# START OF SOURCE DATA

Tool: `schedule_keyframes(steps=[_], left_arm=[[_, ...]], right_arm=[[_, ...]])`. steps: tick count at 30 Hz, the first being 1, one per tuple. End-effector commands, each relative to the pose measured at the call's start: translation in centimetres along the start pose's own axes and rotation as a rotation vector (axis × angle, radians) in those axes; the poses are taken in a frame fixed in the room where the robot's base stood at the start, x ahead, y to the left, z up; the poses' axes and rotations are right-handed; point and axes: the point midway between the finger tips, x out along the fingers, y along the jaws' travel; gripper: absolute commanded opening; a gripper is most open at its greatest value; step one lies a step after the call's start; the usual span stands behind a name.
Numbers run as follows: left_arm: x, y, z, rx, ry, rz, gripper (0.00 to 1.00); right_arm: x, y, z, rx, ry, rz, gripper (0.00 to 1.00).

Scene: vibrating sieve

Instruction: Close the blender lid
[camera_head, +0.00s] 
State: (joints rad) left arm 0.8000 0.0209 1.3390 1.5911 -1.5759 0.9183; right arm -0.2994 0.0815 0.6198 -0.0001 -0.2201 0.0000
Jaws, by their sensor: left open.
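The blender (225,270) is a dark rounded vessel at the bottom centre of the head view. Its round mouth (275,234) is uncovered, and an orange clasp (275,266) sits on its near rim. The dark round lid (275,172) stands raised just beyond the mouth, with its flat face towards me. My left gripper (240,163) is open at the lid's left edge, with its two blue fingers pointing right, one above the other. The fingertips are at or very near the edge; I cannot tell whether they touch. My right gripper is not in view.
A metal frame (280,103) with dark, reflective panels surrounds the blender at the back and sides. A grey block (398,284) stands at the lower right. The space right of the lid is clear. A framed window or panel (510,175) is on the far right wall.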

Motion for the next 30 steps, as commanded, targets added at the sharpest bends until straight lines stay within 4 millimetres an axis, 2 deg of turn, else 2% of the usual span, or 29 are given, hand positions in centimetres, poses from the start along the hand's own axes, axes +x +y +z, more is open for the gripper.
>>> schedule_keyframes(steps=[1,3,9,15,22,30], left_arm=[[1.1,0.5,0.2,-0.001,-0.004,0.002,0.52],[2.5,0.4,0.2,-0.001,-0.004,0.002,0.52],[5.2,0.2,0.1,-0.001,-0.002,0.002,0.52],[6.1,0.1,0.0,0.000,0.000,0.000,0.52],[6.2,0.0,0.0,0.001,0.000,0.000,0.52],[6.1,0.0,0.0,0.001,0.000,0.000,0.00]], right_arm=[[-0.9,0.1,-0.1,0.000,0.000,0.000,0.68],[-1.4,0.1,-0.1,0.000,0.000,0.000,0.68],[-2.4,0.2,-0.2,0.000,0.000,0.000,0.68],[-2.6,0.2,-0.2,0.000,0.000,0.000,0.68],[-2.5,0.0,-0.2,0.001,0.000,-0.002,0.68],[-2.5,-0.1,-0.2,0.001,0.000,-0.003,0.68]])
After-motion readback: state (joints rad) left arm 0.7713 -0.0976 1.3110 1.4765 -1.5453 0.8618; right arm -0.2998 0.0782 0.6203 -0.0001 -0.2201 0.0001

# END OF SOURCE DATA

• **TASK**
Your task is to repeat the data exactly; please include every line.

• **WRITTEN ANSWER**
Tool: `schedule_keyframes(steps=[_], left_arm=[[_, ...]], right_arm=[[_, ...]])`. steps: tick count at 30 Hz, the first being 1, one per tuple. End-effector commands, each relative to the pose measured at the call's start: translation in centimetres along the start pose's own axes and rotation as a rotation vector (axis × angle, radians) in those axes; the poses are taken in a frame fixed in the room where the robot's base stood at the start, x ahead, y to the left, z up; the poses' axes and rotations are right-handed; point and axes: the point midway between the finger tips, x out along the fingers, y along the jaws' travel; gripper: absolute commanded opening; a gripper is most open at its greatest value; step one lies a step after the call's start; the usual span stands behind a name.
Numbers run as follows: left_arm: x, y, z, rx, ry, rz, gripper (0.00 to 1.00); right_arm: x, y, z, rx, ry, rz, gripper (0.00 to 1.00).

Scene: vibrating sieve

Instruction: Close the blender lid
[camera_head, +0.00s] 
State: (joints rad) left arm 0.8000 0.0209 1.3390 1.5911 -1.5759 0.9183; right arm -0.2994 0.0815 0.6198 -0.0001 -0.2201 0.0000
Jaws, by their sensor: left open.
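The blender (225,270) is a dark rounded vessel at the bottom centre of the head view. Its round mouth (275,234) is uncovered, and an orange clasp (275,266) sits on its near rim. The dark round lid (275,172) stands raised just beyond the mouth, with its flat face towards me. My left gripper (240,163) is open at the lid's left edge, with its two blue fingers pointing right, one above the other. The fingertips are at or very near the edge; I cannot tell whether they touch. My right gripper is not in view.
A metal frame (280,103) with dark, reflective panels surrounds the blender at the back and sides. A grey block (398,284) stands at the lower right. The space right of the lid is clear. A framed window or panel (510,175) is on the far right wall.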

Motion for the next 30 steps, as commanded, targets added at the sharpest bends until straight lines stay within 4 millimetres an axis, 2 deg of turn, else 2% of the usual span, or 29 are given, hand positions in centimetres, poses from the start along the hand's own axes, axes +x +y +z, more is open for the gripper.
>>> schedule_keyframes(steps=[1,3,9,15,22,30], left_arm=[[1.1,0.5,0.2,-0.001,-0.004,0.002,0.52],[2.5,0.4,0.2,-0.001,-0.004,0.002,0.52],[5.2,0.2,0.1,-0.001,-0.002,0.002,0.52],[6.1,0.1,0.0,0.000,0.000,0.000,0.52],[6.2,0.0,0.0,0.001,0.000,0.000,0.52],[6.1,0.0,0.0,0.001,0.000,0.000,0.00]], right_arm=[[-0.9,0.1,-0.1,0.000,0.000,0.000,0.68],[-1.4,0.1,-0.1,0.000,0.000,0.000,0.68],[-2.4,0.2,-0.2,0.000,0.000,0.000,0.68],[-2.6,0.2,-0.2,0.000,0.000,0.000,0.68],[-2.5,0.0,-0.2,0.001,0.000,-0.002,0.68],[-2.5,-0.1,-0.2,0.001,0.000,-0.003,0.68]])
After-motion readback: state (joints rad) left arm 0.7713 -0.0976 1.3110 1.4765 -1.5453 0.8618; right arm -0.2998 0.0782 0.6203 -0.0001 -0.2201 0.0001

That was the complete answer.